3. En second lieu, le requérant soutient que le Tribunal a statué ultra petita sur les moyens tirés d'une part, de la méconnaissance du principe du contradictoire, et d'autre part, de la méconnaissance du principe non bis in idem, lesquels n'étaient pas soulevés devant lui. Toutefois, le fait de répondre à un moyen qui n'a pas été soulevé, constitue un motif surabondant, et reste sans influence sur la régularité du jugement.

Sur le bien-fondé du jugement attaqué :

En ce qui concerne la légalité de l'arrêté du 2 novembre 2018 :

4. En premier lieu, M. C... reprend en appel les moyens qu'il avait soulevés en première instance tirés du défaut de motivation, de l'irrégularité de sa notification, de la méconnaissance du principe de légalité applicable en matière pénale et administrative, de la méconnaissance du principe de présomption d'innocence et du caractère disproportionné de la mesure. Il ne développe au soutien de ces moyens aucun argument de droit ou de fait pertinent de nature à remettre en cause l'analyse et la motivation retenues par le Tribunal administratif. Il y a lieu d'écarter ces moyens par adoption des motifs retenus par les premiers juges.

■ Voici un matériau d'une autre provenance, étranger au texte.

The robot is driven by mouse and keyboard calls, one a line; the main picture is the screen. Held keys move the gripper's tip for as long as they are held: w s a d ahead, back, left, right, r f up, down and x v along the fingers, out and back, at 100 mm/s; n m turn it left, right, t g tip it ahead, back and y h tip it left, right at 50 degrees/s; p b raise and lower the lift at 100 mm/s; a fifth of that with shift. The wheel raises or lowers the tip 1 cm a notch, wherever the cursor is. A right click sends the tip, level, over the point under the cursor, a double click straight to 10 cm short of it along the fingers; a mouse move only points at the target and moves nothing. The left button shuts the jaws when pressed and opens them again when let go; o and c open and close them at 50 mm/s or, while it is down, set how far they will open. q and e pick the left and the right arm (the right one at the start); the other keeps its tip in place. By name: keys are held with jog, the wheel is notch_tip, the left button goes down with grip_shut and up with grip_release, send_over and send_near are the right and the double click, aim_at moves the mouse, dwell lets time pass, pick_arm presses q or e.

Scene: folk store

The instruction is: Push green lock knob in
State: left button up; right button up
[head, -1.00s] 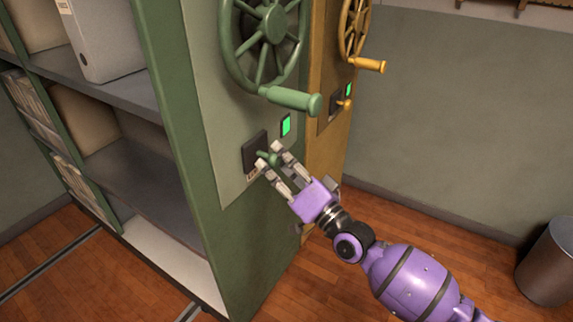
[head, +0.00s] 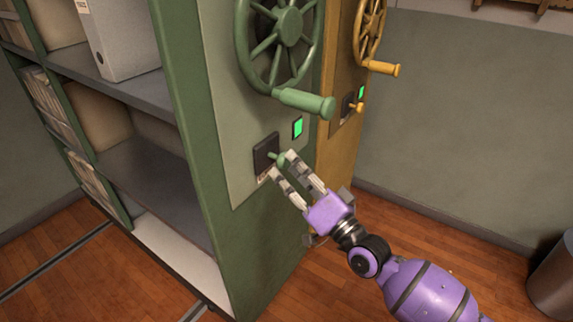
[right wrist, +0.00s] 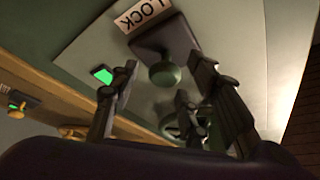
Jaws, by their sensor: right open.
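The green lock knob (head: 279,157) sticks out from a dark square plate (head: 265,152) on the end panel of the green shelf unit. In the right wrist view the knob (right wrist: 165,73) shows with its plate (right wrist: 163,40) and a "LOCK" label (right wrist: 143,14). My right gripper (head: 282,164) is open, its fingertips close to the knob. In the right wrist view its fingers (right wrist: 165,75) stand to either side of the knob with gaps. Whether a fingertip touches it, I cannot tell. My left gripper is not in view.
A lit green indicator (head: 297,128) is just above the knob plate. The green handwheel (head: 281,45) with its handle (head: 305,103) hangs above. A yellow unit with its own handwheel (head: 370,35) and knob stands behind. Wooden floor is free at right, with a bin (head: 553,275).

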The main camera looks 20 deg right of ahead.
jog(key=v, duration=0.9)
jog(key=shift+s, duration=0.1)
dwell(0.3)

5. En deuxième lieu, le requérant soutient que l'arrêté du 2 novembre 2018 a été signé par une autorité incompétente. Toutefois, d'une part, comme l'ont relevé les premiers juges, M. B..., signataire de la décision contestée, disposait d'une délégation consentie par un arrêté n° 2018-00738 du 20 novembre 2018, régulièrement publié au bulletin municipal officiel de la Ville de Paris du 27 novembre 2018, en cas d'absence ou d'empêchement d'autorités dont il ne ressort pas des pièces du dossier qu'elles n'étaient pas présentes ou empêchées au jour de la signature de l'arrêté en litige et d'autre part, la circonstance que l'arrêté ne vise pas la délégation est sans incidence sur sa légalité. Par suite, le moyen tiré de l'incompétence du signataire de l'arrêté attaqué doit être écarté.

6. En troisième lieu, M. C... soutient que le procès-verbal du 7 novembre 2018 de notification de l'arrêté du 2 novembre 2018, se fonde sur une lettre de la direction de la police générale du 8 octobre 2018, alors que les faits qui lui sont reprochés datent du 22 octobre 2018. Toutefois, il ressort des pièces du dossier que la date du 8 octobre 2018 est une erreur de plume, à laquelle il convient de substituer la date du 2 novembre 2018. En tout état de cause, les conditions de notification d'une décision sont sans incidence sur sa légalité.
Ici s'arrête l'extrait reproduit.